TASK:
Reproduce all of the data exactly, with no line skipped.

>> START DATASET SECTION

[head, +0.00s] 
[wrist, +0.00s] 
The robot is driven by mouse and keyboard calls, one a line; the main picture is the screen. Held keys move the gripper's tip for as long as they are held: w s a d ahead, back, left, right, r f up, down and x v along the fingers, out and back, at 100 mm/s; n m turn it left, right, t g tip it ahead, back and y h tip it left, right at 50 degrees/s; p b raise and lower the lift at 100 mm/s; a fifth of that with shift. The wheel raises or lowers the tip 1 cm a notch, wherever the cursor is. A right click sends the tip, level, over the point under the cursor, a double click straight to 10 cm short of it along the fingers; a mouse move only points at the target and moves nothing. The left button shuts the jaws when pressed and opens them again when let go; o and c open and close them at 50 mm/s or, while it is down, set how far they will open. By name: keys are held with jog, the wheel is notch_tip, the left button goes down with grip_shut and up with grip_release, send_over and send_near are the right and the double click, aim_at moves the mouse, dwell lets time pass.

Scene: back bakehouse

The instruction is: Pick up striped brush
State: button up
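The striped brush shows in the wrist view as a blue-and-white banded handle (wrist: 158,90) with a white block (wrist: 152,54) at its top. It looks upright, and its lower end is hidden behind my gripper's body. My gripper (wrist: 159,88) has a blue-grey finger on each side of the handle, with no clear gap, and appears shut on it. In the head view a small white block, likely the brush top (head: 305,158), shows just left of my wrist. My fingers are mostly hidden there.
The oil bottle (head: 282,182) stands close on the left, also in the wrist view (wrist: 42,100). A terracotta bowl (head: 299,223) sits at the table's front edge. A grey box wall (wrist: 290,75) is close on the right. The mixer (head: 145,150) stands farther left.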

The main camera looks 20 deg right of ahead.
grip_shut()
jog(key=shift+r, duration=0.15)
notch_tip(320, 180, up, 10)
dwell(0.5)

>> END DATASET SECTION

OUTPUT BELOW:
[head, +0.00s] 
[wrist, +0.00s] 
The robot is driven by mouse and keyboard calls, one a line; the main picture is the screen. Held keys move the gripper's tip for as long as they are held: w s a d ahead, back, left, right, r f up, down and x v along the fingers, out and back, at 100 mm/s; n m turn it left, right, t g tip it ahead, back and y h tip it left, right at 50 degrees/s; p b raise and lower the lift at 100 mm/s; a fifth of that with shift. The wheel raises or lowers the tip 1 cm a notch, wherever the cursor is. A right click sends the tip, level, over the point under the cursor, a double click straight to 10 cm short of it along the fingers; a mouse move only points at the target and moves nothing. The left button shuts the jaws when pressed and opens them again when let go; o and c open and close them at 50 mm/s or, while it is down, set how far they will open. By name: keys are held with jog, the wheel is notch_tip, the left button goes down with grip_shut and up with grip_release, send_over and send_near are the right and the double click, aim_at moves the mouse, dwell lets time pass.

Scene: back bakehouse

The instruction is: Pick up striped brush
State: button up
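The striped brush shows in the wrist view as a blue-and-white banded handle (wrist: 158,90) with a white block (wrist: 152,54) at its top. It looks upright, and its lower end is hidden behind my gripper's body. My gripper (wrist: 159,88) has a blue-grey finger on each side of the handle, with no clear gap, and appears shut on it. In the head view a small white block, likely the brush top (head: 305,158), shows just left of my wrist. My fingers are mostly hidden there.
The oil bottle (head: 282,182) stands close on the left, also in the wrist view (wrist: 42,100). A terracotta bowl (head: 299,223) sits at the table's front edge. A grey box wall (wrist: 290,75) is close on the right. The mixer (head: 145,150) stands farther left.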

The main camera looks 20 deg right of ahead.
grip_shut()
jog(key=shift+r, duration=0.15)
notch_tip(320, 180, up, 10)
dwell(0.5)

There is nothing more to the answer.